6.2.3.3. Inplane

An inplane joint constraints the origin of the action marker to lie on the x-y plane of the base marker, as shown in Figure 6.206.

Figure 6.206 Definition of Inplane Joint

Figure 6.207 Definition of Inplane Joint

6.2.3.3.1. Modeling Options

The user can create a joint entity as follows.

• Point, Direction

  • Point: Selects a point on two bodies to define the location of the inplane joint.

  • Direction: Defines the z-axes of base and action markers.

• Body, Body, Point, Direction

  • Body: Selects a base body of the inplane joint.

  • Body: Selects an action body of the inplane joint.

  • Point: Selects a point to define the location of the inplane joint.

  • Direction: Defines the z-axes of base and action markers.

6.2.3.3.2. Properties

The user can only define the force display using the Joint page.

Figure 6.208 Inplane property page [Joint page]

• Type: Shows the type of joint.

• Force Display: Displays the resultant force vector graphically on Working Window.

6.2.3.3.2.1. Joint Friction

This defines the friction force which contains the stiction algorithm on the inplane joint. Include Friction option in Joint property page must be checked and Sliding and Stiction is selected to use the friction force.

Figure 6.209 Inplane Joint property page [Sliding & Stiction type]

Figure 6.210 Inplane Joint Friction dialog box

The frictional torque is calculated according to the following equation:

\({{F}_{friction}}=\mu ({{F}_{reaction}}+(1/{{\mu }_{s}}){{F}_{preForce}})\)

\({{T}_{friction}}=\mu ({{R}_{ball}}{{F}_{reaction}}+({{R}_{ball}}/{{\mu }_{s}}){{F}_{preForce}}+(1/{{\mu }_{s}}){{T}_{preTorque}})\)

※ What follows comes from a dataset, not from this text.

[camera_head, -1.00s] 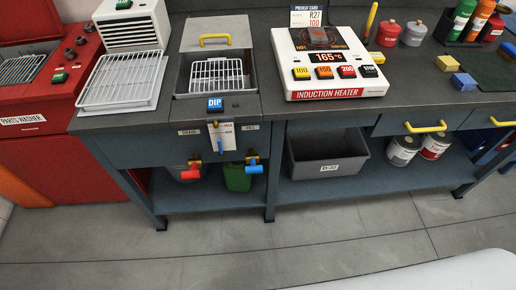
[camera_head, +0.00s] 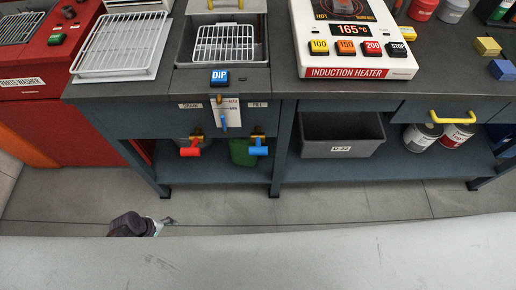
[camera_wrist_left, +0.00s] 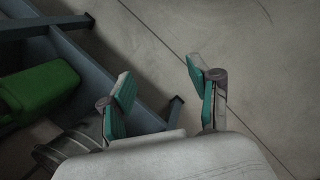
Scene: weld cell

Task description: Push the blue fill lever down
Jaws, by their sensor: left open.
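The blue fill lever (camera_head: 258,150) sticks out below the bench front, under the FILL label, to the right of the red drain lever (camera_head: 190,151). It appears roughly level. My left gripper (camera_head: 168,221) shows low in the head view, over the floor in front of the bench, below and left of the blue lever and apart from it. In the left wrist view its two green-padded fingers (camera_wrist_left: 160,88) are spread with nothing between them. The blue lever is not seen in the left wrist view. My right gripper is in neither view.
A green container (camera_head: 243,152) sits on the lower shelf behind the levers; it also shows in the left wrist view (camera_wrist_left: 40,92). A tag (camera_head: 226,112) hangs between the levers. A grey bin (camera_head: 341,135) is to the right. Bench legs stand nearby; the floor is clear.

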Where, the inputs into the equation are defined in the following table:

Table 6.11 Parameters

Current Friction Coefficient	\(\mu\)	The coefficient of friction calculated during the simulation is a function of the relative velocity between body surfaces.
Static Friction Coefficient	\({{\mu }_{s}}\)	The coefficient of friction is zero at a zero velocity, but it smoothly transitions to the static coefficient of friction at Absolute Threshold Velocity (\(\Delta v\)).
Effect		Checks Stiction or Sliding \({{\mu }^{sliding\text{ }only}}=-{{\mu }_{v}},\text{ }{{\mu }_{v}}^{\max }={{\mu }_{d}}\) \({{\mu }^{stiction\text{ }only}}=-\left( 1-\beta \right){{\mu }_{\delta }}-{{\mu }_{v}},\text{ }{{\mu }_{v}}^{\max }={{\mu }_{s}}\) For more information, click here.
Pre Force	\({{F}_{preload}}\)	A constant frictional force that acts during the entire simulation.
Reaction Force	\({{F}_{reaction}}\)	The force in the joint calculated during the simulation in the direction normal to the translational axis or XY plane.
Pre Torque	\({{T}_{preload}}\)	A constant frictional torque that acts during the entire simulation.
Ball Radius	\({{R}_{ball}}\)	The average distance or radius from the origin of the spherical axis.
Maximum Friction Force	\({{F}_{\max }}\)	Collisions during contact as well as transitions during sliding forces can result in force spikes. High frictional forces can result from these spikes. This option allows a maximum friction force to be defined that should correspond to the maximum expected steady-state force.
Maximum Friction Torque	\({{T}_{\max }}\)	Collisions during contact as well as transitions during sliding forces can result in force spikes. High frictional torques can result from these spikes. This option allows a maximum friction torque to be defined that should correspond to the maximum expected steady-state force.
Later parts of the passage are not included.